*** Task material ***
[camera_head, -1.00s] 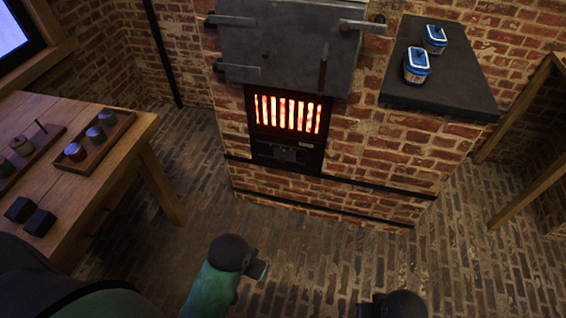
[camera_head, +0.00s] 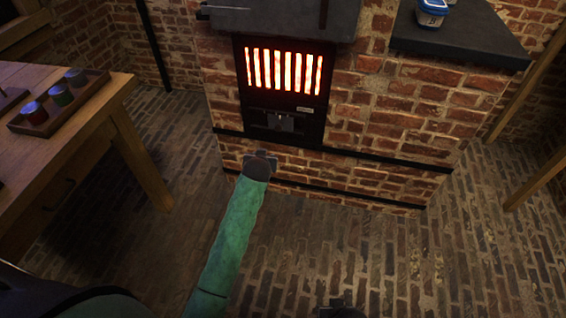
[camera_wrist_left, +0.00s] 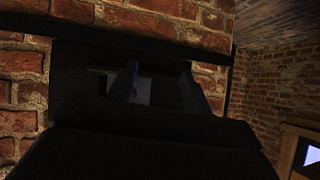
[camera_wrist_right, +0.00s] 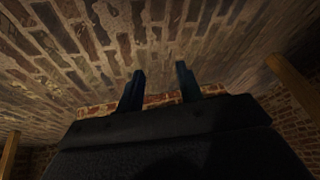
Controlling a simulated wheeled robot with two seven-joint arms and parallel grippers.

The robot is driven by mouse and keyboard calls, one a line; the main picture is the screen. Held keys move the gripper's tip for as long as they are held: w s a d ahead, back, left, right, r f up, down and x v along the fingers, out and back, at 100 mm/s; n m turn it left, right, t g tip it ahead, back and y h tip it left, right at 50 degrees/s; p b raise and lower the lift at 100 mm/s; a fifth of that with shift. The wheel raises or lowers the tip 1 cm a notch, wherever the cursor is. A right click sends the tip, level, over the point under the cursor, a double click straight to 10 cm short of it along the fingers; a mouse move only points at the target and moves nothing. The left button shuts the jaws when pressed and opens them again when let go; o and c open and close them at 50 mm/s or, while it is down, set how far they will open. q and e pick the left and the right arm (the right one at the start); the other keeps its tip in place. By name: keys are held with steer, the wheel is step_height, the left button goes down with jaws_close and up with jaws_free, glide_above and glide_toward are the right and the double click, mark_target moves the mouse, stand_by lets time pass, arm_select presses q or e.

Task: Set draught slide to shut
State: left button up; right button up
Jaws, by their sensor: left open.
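The draught slide (camera_head: 281,123) is a small grey plate with a knob, set in the dark panel below the glowing grate of the brick stove. My left gripper (camera_head: 262,158) is just below and left of it in the head view, pointing at the stove front. In the left wrist view the grey plate (camera_wrist_left: 150,90) shows between the two open fingers, which seem short of it; contact cannot be told. My right gripper (camera_wrist_right: 160,85) is open and empty, pointing toward the brick floor. The dark surroundings hide how far the slide stands open.
The glowing grate (camera_head: 284,70) is right above the slide. Black bands (camera_head: 340,152) cross the stove front. A wooden table (camera_head: 95,125) with a tray of jars (camera_head: 60,110) is at the left. A blue-lidded container (camera_head: 431,12) stands on the dark ledge. The floor ahead is clear.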

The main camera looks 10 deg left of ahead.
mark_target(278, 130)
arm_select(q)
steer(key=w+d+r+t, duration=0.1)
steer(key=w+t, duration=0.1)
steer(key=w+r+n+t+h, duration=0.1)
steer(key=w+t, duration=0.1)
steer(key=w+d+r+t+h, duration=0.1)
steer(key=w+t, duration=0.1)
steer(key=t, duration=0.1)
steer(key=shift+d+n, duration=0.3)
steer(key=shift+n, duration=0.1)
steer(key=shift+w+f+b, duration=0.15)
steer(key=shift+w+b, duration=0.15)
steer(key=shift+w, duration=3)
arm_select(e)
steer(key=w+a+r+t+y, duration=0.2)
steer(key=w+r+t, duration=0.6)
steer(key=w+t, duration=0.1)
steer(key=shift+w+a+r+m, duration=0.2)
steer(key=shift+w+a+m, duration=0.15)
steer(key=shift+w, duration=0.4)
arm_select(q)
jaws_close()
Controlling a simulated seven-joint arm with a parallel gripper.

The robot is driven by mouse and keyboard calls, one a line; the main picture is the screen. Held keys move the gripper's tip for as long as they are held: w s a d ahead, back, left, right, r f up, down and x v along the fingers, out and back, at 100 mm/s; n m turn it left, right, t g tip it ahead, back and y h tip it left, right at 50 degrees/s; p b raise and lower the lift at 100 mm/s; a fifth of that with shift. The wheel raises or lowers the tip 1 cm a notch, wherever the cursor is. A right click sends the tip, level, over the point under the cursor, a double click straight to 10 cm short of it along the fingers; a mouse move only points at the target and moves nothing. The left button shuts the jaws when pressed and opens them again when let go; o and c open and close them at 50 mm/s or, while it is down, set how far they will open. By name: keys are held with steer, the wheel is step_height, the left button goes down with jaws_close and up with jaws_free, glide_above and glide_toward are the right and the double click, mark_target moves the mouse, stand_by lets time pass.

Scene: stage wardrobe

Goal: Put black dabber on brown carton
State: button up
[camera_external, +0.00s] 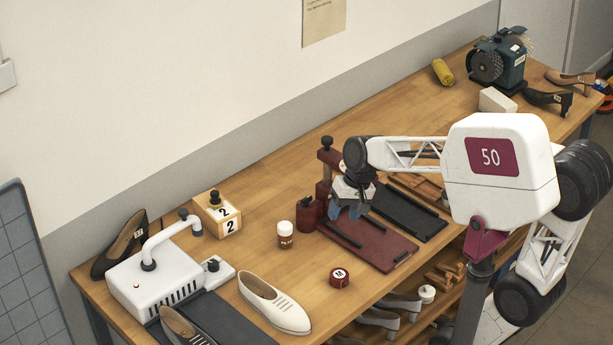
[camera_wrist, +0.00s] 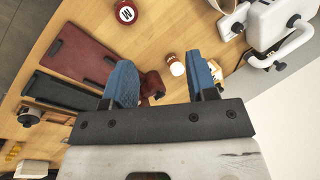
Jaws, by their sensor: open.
***
__Problem requirements__: The material above holds pictures; copy everything else in it exactly.

__Worked solution__:
[camera_head, -1.00s] 
[camera_head, +0.00s] 
[camera_wrist_left, +0.00s] 
[camera_wrist_right, +0.00s] 
Controlling a simulated wheeled robot with two seven-joint arms and parallel grippers.

The robot is driven by mouse and keyboard calls, one a line; the main picture is the screen. Held keys move the gripper's tip for as long as they are held: w s a d ahead, back, left, right, r f up, down and x v along the fingers, out and back, at 100 mm/s; n m turn it left, right, t g tip it ahead, back and y h tip it left, right at 50 degrees/s; p b raise and lower the lift at 100 mm/s; a fifth of that with shift. The wheel raises or lowers the tip 1 cm a notch, wherever the cursor is. A right click sends the tip, level, over the point under the cursor, a double click straight to 10 cm short of it along the fingers; a mouse move only points at the target and moves nothing. The left button shuts the jaws when pressed and opens them again when let go; o and c open and close them at 50 mm/s or, while it is down, set how far they will open. q and e pick the left and the right arm (the right one at the start); the other keeps its tip in place. By name: keys are held with steer, the wheel is step_height, the left button goes down with jaws_close and up with jaws_free, glide_above and glide_toward are the right and the double click, mark_target moves the mouse, stand_by lets time pass, arm_select presses q or e.

Task: Set draught slide to shut
State: left button up; right button up
Jaws, by their sensor: left open.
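The draught slide (camera_head: 281,123) is a small grey plate with a knob, set in the dark panel below the glowing grate of the brick stove. My left gripper (camera_head: 262,158) is just below and left of it in the head view, pointing at the stove front. In the left wrist view the grey plate (camera_wrist_left: 150,90) shows between the two open fingers, which seem short of it; contact cannot be told. My right gripper (camera_wrist_right: 160,85) is open and empty, pointing toward the brick floor. The dark surroundings hide how far the slide stands open.
The glowing grate (camera_head: 284,70) is right above the slide. Black bands (camera_head: 340,152) cross the stove front. A wooden table (camera_head: 95,125) with a tray of jars (camera_head: 60,110) is at the left. A blue-lidded container (camera_head: 431,12) stands on the dark ledge. The floor ahead is clear.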

The main camera looks 10 deg left of ahead.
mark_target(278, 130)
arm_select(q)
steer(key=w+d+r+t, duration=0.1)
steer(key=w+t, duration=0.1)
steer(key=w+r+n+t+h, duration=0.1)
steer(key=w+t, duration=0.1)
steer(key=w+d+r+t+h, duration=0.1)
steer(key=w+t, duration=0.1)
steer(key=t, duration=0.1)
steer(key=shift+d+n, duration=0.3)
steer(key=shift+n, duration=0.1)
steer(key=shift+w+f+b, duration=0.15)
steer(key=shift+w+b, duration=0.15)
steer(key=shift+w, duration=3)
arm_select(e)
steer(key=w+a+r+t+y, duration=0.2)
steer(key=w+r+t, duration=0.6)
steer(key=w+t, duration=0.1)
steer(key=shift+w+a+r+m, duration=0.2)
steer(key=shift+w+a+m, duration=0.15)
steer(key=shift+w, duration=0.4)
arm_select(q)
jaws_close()
Controlling a simulated seven-joint arm with a parallel gripper.

The robot is driven by mouse and keyboard calls, one a line; the main picture is the screen. Held keys move the gripper's tip for as long as they are held: w s a d ahead, back, left, right, r f up, down and x v along the fingers, out and back, at 100 mm/s; n m turn it left, right, t g tip it ahead, back and y h tip it left, right at 50 degrees/s; p b raise and lower the lift at 100 mm/s; a fifth of that with shift. The wheel raises or lowers the tip 1 cm a notch, wherever the cursor is. A right click sends the tip, level, over the point under the cursor, a double click straight to 10 cm short of it along the fingers; a mouse move only points at the target and moves nothing. The left button shuts the jaws when pressed and opens them again when let go; o and c open and close them at 50 mm/s or, while it is down, set how far they will open. By name: keys are held with steer, the wheel is step_height, the left button goes down with jaws_close and up with jaws_free, glide_above and glide_toward are the right and the double click, mark_target moves the mouse, stand_by lets time pass.

Scene: stage wardrobe

Goal: Put black dabber on brown carton
State: button up
[camera_external, +0.00s] 
[camera_wrist, +0.00s] 
Jaws, by their sensor: open.

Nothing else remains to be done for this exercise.